## Task prompt
Find the lines with "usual" in them and copy them out.

## Material supplied
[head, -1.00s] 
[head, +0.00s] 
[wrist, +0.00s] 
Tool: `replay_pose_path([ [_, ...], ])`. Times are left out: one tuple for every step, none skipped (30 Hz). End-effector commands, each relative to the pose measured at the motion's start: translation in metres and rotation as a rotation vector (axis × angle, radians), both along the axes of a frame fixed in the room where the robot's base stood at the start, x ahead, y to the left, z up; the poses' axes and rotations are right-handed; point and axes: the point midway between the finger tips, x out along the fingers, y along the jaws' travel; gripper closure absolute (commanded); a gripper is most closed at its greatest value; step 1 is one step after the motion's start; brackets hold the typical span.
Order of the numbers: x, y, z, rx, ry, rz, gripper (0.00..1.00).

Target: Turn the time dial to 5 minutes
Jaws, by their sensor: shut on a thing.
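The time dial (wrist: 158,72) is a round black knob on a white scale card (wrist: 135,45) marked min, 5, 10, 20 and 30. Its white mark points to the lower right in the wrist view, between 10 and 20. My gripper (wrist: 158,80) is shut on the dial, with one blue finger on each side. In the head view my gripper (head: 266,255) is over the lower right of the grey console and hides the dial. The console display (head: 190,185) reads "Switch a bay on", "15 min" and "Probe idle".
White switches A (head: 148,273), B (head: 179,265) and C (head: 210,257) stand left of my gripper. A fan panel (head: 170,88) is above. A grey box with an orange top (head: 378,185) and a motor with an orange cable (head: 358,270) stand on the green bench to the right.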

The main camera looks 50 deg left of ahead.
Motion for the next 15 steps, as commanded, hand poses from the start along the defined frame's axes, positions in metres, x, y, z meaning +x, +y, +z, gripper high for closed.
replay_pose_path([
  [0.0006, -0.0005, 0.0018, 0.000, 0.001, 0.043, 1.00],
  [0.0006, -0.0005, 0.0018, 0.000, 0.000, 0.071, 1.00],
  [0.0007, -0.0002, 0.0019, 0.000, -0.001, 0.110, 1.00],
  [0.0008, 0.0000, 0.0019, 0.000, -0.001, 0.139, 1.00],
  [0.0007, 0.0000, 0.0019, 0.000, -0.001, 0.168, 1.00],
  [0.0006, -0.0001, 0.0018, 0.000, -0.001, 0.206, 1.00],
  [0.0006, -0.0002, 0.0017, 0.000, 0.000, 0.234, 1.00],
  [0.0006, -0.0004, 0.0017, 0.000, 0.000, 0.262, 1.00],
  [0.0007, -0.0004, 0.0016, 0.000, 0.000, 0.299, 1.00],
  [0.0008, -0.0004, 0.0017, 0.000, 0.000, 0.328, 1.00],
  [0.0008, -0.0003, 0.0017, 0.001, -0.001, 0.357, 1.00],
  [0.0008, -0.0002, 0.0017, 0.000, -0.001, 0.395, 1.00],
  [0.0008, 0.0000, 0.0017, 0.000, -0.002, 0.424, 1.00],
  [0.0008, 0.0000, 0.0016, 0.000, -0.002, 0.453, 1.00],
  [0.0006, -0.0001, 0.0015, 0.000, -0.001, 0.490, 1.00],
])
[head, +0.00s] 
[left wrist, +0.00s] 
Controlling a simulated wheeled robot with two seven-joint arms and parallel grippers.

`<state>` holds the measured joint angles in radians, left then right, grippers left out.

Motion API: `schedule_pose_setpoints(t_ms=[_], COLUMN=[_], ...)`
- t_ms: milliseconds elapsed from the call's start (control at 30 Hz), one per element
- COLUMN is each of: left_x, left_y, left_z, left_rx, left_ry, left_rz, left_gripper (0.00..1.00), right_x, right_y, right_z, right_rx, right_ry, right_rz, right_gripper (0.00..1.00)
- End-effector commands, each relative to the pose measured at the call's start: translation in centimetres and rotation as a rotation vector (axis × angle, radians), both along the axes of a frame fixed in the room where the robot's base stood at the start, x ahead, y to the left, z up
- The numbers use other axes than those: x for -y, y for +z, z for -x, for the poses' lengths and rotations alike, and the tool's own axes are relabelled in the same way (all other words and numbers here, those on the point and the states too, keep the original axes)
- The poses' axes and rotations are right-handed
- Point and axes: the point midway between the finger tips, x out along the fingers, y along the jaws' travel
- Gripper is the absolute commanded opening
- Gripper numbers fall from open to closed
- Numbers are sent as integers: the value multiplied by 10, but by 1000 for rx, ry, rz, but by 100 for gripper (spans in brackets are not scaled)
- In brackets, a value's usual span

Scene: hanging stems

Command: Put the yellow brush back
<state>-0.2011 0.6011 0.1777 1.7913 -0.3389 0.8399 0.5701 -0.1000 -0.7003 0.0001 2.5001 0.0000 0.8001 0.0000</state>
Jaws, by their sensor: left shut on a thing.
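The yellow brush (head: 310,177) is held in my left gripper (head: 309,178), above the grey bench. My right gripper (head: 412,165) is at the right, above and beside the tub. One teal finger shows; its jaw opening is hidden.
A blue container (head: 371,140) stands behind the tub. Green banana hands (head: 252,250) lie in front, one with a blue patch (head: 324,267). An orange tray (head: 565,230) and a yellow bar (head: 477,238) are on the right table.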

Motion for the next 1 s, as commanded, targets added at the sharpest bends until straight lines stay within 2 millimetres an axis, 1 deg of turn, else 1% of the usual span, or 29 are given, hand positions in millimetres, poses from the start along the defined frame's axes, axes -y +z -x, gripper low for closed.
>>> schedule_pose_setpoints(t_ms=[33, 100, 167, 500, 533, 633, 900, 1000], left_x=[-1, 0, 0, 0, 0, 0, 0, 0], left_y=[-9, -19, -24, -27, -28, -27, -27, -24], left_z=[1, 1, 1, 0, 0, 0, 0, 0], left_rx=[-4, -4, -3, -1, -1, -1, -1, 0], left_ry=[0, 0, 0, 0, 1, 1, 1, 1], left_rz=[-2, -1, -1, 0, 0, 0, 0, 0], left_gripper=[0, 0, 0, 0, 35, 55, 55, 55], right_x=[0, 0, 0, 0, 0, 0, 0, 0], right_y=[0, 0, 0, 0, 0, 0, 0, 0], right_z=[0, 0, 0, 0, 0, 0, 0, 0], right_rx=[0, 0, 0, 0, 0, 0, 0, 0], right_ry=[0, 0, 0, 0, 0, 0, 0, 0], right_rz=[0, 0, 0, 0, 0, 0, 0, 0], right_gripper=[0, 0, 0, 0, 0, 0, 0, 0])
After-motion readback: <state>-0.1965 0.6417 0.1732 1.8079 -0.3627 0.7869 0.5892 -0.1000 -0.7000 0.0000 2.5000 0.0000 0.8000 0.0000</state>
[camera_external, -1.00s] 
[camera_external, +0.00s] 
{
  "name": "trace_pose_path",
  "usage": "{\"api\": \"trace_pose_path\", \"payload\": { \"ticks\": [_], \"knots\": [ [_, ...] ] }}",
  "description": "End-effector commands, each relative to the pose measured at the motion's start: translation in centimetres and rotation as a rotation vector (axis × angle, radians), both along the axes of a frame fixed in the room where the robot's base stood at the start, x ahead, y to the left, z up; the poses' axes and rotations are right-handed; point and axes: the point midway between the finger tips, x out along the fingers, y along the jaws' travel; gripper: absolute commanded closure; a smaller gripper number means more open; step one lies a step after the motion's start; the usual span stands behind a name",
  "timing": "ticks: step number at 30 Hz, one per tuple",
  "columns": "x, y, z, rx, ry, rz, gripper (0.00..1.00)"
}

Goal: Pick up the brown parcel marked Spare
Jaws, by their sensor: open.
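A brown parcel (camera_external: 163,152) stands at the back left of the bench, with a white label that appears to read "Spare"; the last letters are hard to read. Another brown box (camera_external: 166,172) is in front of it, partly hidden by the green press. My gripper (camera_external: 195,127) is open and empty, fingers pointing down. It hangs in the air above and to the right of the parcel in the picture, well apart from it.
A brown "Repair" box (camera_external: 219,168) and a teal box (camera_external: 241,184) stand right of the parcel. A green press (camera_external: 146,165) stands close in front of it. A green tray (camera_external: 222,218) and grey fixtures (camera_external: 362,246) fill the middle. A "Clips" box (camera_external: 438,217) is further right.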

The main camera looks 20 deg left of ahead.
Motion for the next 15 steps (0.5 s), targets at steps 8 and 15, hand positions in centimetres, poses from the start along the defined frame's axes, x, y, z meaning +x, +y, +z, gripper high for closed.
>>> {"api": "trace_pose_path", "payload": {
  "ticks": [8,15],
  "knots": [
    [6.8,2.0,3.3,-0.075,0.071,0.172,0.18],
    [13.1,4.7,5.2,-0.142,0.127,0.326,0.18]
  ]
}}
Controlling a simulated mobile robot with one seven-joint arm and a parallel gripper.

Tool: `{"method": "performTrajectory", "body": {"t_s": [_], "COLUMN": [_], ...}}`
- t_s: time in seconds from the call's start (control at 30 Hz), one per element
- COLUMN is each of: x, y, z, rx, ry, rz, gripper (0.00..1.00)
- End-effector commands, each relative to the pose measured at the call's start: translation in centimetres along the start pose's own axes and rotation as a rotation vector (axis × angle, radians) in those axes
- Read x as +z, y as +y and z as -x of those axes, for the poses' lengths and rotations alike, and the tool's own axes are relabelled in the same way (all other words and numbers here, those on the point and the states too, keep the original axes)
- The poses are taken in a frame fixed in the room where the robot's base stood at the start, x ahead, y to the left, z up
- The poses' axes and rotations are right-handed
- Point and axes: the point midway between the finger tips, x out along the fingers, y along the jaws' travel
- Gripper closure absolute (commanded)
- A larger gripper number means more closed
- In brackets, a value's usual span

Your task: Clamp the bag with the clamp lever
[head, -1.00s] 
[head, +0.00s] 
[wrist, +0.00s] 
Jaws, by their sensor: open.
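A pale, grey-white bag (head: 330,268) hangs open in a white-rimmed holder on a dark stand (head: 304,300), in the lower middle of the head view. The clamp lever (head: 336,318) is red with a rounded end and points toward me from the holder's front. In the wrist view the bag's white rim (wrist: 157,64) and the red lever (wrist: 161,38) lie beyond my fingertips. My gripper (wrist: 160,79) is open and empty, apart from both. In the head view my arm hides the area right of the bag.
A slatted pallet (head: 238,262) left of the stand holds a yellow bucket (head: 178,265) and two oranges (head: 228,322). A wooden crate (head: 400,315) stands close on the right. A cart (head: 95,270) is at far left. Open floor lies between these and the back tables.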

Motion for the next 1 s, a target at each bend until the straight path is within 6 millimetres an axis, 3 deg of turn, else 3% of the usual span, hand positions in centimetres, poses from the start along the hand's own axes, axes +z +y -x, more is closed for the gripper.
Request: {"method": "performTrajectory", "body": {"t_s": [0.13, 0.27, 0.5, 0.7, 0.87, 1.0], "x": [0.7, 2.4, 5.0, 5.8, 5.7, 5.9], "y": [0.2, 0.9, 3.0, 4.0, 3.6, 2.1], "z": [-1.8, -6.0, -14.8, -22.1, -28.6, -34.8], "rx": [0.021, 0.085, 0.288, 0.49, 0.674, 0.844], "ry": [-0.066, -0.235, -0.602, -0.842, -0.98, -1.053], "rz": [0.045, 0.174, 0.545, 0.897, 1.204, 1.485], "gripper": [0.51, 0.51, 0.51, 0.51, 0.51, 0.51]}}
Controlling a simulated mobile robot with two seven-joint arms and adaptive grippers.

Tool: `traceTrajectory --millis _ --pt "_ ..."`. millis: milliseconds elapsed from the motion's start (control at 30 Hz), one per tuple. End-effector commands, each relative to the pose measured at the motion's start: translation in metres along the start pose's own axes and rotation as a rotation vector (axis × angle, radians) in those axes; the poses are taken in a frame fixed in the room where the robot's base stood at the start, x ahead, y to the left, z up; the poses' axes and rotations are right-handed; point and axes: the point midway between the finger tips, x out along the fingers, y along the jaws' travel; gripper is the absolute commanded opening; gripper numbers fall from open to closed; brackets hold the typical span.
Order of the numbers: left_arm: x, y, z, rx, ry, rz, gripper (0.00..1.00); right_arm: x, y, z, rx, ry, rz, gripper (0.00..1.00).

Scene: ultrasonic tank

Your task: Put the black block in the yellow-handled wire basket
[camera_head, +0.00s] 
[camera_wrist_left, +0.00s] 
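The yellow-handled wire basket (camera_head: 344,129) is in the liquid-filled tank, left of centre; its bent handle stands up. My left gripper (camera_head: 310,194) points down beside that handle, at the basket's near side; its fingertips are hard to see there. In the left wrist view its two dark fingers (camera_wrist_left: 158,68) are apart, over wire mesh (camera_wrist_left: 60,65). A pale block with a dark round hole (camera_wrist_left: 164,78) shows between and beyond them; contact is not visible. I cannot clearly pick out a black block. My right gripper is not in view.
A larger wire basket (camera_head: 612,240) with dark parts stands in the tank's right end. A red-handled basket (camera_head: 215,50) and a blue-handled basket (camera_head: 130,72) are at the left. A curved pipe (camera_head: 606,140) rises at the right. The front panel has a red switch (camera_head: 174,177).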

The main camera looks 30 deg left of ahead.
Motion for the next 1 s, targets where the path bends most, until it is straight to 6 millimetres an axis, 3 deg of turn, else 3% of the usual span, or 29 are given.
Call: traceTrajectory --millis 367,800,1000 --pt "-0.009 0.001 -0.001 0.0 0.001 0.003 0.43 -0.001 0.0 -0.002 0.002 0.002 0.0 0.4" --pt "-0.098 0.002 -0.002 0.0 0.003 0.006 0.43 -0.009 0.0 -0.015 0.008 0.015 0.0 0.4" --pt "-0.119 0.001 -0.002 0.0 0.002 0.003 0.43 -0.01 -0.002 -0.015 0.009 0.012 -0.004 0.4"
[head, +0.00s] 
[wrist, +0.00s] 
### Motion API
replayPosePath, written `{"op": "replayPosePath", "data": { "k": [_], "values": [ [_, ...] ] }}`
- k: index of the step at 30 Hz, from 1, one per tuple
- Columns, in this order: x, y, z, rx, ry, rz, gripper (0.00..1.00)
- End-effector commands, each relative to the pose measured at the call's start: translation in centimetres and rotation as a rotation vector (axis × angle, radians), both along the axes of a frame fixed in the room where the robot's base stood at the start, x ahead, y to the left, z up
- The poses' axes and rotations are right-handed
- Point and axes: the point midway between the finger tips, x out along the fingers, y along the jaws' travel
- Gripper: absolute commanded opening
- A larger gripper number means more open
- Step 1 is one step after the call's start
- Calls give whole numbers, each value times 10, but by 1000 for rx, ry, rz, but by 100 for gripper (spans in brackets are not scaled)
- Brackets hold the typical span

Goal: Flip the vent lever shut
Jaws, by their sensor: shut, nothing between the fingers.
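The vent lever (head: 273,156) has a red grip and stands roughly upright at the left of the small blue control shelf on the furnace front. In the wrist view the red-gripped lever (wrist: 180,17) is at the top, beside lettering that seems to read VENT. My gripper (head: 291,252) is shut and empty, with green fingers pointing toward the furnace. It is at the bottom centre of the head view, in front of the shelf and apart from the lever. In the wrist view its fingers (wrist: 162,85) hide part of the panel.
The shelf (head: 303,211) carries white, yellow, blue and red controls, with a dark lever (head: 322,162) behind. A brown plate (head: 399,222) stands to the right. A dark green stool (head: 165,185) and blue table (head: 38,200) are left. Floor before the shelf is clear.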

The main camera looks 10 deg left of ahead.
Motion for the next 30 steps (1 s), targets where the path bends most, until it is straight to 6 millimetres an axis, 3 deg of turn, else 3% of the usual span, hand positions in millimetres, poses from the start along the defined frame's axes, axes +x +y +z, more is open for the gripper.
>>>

## Finished task
- In brackets, a value's usual span
Motion for the next 1 s, as commanded, targets added at the sharpest bends until straight lines stay within 2 millimetres an axis, 1 deg of turn, else 1% of the usual span, or 29 are given, hand positions in millimetres, poses from the start along the defined frame's axes, axes -y +z -x, gripper low for closed.
  "description": "End-effector commands, each relative to the pose measured at the motion's start: translation in centimetres and rotation as a rotation vector (axis × angle, radians), both along the axes of a frame fixed in the room where the robot's base stood at the start, x ahead, y to the left, z up; the poses' axes and rotations are right-handed; point and axes: the point midway between the finger tips, x out along the fingers, y along the jaws' travel; gripper: absolute commanded closure; a smaller gripper number means more open; step one lies a step after the motion's start; the usual span stands behind a name",
- In brackets, a value's usual span
Motion for the next 1 s, a target at each bend until the straight path is within 6 millimetres an axis, 3 deg of turn, else 3% of the usual span, hand positions in centimetres, poses from the start along the hand's own axes, axes +z +y -x, more is closed for the gripper.
Motion for the next 1 s, targets where the path bends most, until it is straight to 6 millimetres an axis, 3 deg of turn, else 3% of the usual span, or 29 are given.
Motion for the next 30 steps (1 s), targets where the path bends most, until it is straight to 6 millimetres an axis, 3 deg of turn, else 3% of the usual span, hand positions in millimetres, poses from the start along the defined frame's axes, axes +x +y +z, more is open for the gripper.

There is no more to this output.